◆ **Task prompt**
Beginning at the line with "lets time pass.", output each line to the end of the listing below exactly, please.
────
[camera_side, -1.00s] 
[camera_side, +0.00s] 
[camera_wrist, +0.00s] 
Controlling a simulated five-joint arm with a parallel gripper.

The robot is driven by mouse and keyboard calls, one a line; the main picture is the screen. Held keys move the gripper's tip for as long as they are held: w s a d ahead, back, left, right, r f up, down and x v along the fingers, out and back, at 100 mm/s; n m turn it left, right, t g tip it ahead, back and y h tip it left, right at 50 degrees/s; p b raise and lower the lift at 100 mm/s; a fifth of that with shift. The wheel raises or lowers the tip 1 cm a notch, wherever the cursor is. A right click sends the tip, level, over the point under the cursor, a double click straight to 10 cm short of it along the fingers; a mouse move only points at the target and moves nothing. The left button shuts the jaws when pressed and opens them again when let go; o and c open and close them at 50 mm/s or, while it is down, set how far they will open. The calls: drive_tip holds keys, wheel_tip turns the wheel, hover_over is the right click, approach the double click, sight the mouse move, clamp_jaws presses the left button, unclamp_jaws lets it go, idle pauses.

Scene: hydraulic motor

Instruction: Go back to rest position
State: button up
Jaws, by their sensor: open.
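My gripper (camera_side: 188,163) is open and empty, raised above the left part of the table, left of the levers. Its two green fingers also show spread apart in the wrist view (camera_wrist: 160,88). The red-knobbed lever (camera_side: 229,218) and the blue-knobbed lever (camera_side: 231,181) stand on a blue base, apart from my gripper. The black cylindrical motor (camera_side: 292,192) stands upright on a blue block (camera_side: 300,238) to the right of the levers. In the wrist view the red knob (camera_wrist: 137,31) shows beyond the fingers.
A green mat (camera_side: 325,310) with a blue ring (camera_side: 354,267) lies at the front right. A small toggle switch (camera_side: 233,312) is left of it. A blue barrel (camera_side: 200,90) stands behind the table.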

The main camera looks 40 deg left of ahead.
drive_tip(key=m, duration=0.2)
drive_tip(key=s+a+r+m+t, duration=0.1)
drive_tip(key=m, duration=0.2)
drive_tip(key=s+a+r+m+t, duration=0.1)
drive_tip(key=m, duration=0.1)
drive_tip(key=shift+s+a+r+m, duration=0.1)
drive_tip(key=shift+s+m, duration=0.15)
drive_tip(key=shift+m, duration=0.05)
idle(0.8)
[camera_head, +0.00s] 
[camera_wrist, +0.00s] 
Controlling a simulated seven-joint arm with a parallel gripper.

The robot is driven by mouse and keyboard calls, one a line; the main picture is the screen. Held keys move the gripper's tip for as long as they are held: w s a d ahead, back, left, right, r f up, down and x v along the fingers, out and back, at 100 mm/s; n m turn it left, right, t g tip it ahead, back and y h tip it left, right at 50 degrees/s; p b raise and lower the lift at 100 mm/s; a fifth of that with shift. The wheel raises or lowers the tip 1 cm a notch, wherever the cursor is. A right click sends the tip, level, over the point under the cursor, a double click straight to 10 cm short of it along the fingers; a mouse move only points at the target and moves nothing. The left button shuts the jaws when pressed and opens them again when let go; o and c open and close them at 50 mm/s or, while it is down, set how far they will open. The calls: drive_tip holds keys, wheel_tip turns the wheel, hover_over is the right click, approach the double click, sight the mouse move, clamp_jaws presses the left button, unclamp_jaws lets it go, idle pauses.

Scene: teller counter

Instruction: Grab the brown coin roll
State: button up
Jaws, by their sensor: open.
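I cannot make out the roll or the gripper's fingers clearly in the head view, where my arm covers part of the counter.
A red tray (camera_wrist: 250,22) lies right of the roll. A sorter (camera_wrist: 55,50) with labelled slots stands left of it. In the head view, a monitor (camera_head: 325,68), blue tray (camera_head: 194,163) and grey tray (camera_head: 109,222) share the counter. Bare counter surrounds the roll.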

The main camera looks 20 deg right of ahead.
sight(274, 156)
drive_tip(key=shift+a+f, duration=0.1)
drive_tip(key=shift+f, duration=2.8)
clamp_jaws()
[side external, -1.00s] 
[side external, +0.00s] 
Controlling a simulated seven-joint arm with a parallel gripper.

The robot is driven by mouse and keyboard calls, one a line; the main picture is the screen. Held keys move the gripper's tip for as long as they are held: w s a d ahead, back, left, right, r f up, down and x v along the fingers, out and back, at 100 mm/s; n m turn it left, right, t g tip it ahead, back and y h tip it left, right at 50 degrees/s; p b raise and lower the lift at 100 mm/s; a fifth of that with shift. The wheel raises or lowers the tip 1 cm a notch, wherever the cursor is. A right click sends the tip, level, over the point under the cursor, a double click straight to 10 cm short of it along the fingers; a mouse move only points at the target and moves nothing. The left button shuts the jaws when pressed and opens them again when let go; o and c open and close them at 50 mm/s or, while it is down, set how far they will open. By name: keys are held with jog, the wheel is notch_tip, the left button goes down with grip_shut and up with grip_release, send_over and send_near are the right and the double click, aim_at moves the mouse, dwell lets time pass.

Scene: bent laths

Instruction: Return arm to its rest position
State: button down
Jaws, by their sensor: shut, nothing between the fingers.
────
◆ **Solution to this problem**
The robot is driven by mouse and keyboard calls, one a line; the main picture is the screen. Held keys move the gripper's tip for as long as they are held: w s a d ahead, back, left, right, r f up, down and x v along the fingers, out and back, at 100 mm/s; n m turn it left, right, t g tip it ahead, back and y h tip it left, right at 50 degrees/s; p b raise and lower the lift at 100 mm/s; a fifth of that with shift. The wheel raises or lowers the tip 1 cm a notch, wherever the cursor is. A right click sends the tip, level, over the point under the cursor, a double click straight to 10 cm short of it along the fingers; a mouse move only points at the target and moves nothing. The left button shuts the jaws when pressed and opens them again when let go; o and c open and close them at 50 mm/s or, while it is down, set how far they will open. By name: keys are held with jog, the wheel is notch_tip, the left button goes down with grip_shut and up with grip_release, send_over and send_near are the right and the double click, aim_at moves the mouse, dwell lets time pass.

Scene: bent laths

Instruction: Return arm to its rest position
State: button down
Jaws, by their sensor: shut, nothing between the fingers.

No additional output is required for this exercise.